Question:

I have an addiction to alcohol. It started when mom bought wine or beer for me and my friends at 13. I'm a Christian and asked the Lord to take this desire from me time after time. I'm so sorry that I grieve Him with my behavior. I had a very bad childhood. My mother had an affair with the milk man, literally, my brother and I are the product of her affair. She stayed in that relationship until she died. There was nothing but yelling and screaming in the house between mom and the man who I thought was my father. My older sister pretty much took care of me. She was resentful for she knew what mom was doing. She was brought to the house of my father and told to wait in the car while they went into his garage. She wasn't stupid and put two and two together.

I've been afraid of something my whole life and don't know why I left back twice in school. I quit school in the tenth grade, and joined the Navy to run away. I'm in my fifties now. I love the Lord so much! I just can't help myself. Can you give me any advice to bring peace in my life?


Answer:

I'm sorry that you had to go through so much as a child. But you and I can't change the past, so let's concentrate on the present. You speak of not being able to help yourself when it comes to alcohol. That isn't an accurate statement. There is a strong desire to drown both your past and present sorrows in alcohol, but you do have the ability to say "No!" "No temptation has overtaken you except such as is common to man; but God is faithful, who will not allow you to be tempted beyond what you are able, but with the temptation will also make the way of escape, that you may be able to bear it" (I Corinthians 10:13).
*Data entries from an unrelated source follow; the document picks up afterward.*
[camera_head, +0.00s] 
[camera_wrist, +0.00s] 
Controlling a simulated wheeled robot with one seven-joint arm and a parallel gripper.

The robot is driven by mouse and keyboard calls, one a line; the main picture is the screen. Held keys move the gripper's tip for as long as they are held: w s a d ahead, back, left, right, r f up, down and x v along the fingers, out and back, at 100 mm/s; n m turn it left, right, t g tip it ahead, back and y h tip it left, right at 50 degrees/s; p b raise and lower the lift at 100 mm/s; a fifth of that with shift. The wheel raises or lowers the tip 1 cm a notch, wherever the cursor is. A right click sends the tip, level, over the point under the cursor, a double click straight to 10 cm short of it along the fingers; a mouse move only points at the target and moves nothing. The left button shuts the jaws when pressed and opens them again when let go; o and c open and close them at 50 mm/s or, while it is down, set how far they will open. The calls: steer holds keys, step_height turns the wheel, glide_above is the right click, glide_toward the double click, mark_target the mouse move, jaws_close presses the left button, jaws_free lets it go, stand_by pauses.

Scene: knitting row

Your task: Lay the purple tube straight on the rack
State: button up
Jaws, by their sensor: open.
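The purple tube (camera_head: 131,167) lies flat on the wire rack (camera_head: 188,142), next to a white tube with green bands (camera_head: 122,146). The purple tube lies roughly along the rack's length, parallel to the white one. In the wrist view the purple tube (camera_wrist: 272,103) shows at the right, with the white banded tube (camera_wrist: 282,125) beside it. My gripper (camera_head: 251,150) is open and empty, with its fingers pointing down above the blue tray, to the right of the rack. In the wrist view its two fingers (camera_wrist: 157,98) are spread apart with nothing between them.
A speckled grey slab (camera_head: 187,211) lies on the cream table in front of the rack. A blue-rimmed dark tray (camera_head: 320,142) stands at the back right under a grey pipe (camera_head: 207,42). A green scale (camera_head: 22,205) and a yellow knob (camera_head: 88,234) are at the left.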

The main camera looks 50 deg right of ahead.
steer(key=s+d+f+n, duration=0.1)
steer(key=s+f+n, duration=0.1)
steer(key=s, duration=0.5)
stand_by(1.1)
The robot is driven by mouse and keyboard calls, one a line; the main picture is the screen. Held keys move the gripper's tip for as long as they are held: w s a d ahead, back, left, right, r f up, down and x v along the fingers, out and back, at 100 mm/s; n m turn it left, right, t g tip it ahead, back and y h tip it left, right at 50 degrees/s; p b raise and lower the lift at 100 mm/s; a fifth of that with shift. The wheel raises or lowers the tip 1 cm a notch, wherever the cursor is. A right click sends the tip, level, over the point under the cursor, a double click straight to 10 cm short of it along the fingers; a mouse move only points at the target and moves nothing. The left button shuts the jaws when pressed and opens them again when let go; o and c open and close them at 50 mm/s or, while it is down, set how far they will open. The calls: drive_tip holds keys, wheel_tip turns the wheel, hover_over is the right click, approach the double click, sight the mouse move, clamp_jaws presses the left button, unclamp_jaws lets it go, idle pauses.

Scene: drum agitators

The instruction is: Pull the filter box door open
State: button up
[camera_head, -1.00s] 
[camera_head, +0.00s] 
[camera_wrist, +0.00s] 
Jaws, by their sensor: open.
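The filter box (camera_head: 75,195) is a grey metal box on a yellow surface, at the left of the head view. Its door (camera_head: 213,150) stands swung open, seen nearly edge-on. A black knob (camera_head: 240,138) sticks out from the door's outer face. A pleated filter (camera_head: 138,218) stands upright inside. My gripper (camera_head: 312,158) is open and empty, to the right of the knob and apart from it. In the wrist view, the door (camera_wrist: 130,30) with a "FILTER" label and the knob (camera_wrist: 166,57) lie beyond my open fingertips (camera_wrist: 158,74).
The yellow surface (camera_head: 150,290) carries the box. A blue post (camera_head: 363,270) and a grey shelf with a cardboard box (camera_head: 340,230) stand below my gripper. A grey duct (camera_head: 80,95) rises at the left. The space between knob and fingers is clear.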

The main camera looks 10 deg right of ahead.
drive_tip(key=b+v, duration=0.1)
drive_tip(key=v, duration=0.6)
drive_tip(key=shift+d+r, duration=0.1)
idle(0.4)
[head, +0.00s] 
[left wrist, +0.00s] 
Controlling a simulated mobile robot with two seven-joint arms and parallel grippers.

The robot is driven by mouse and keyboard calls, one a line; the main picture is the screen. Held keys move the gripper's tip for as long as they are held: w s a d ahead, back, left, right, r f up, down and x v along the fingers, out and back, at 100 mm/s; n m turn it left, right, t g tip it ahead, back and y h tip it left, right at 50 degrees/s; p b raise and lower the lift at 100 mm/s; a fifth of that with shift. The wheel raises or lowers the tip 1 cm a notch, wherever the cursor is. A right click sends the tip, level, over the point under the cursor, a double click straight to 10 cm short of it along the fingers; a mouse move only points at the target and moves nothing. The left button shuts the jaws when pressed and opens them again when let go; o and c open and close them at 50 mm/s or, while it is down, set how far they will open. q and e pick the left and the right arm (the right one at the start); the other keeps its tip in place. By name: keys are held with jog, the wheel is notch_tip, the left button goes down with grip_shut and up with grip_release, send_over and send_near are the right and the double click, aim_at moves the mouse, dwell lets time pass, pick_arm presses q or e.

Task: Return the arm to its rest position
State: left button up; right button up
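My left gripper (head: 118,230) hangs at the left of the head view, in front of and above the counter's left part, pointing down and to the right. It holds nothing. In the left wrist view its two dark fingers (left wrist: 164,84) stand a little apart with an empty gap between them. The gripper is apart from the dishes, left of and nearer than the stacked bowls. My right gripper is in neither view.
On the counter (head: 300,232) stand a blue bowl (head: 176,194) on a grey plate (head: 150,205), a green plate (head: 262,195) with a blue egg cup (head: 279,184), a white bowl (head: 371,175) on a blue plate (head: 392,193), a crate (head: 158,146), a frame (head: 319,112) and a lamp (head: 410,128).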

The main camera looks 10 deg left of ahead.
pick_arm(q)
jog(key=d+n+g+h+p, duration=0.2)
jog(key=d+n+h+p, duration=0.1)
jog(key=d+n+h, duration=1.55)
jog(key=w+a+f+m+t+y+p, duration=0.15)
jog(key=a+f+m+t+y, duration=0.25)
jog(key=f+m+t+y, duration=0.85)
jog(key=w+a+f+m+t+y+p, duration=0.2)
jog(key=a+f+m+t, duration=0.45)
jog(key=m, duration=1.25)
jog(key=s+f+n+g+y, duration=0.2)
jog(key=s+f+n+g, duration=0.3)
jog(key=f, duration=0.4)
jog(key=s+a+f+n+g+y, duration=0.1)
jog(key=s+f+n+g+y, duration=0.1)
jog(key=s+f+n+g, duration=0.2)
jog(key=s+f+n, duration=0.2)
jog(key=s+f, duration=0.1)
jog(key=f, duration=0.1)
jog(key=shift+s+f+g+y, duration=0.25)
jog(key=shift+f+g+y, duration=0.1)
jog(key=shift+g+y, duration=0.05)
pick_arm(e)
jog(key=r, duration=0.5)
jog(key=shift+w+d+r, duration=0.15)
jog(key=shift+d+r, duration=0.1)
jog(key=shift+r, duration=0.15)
I can't make you quit, but I can encourage you to do so and I know you want to as well. The first month is physically the roughest. It takes another month or two before you realize that your thinking has become clearer and the seemingly overwhelming problems fade to manageable ones. What helps a lot is having someone to talk to regularly and to discuss better ways to deal with problems instead of running from them. "Confess your trespasses to one another, and pray for one another, that you may be healed. The effective, fervent prayer of a righteous man avails much" (James 5:16).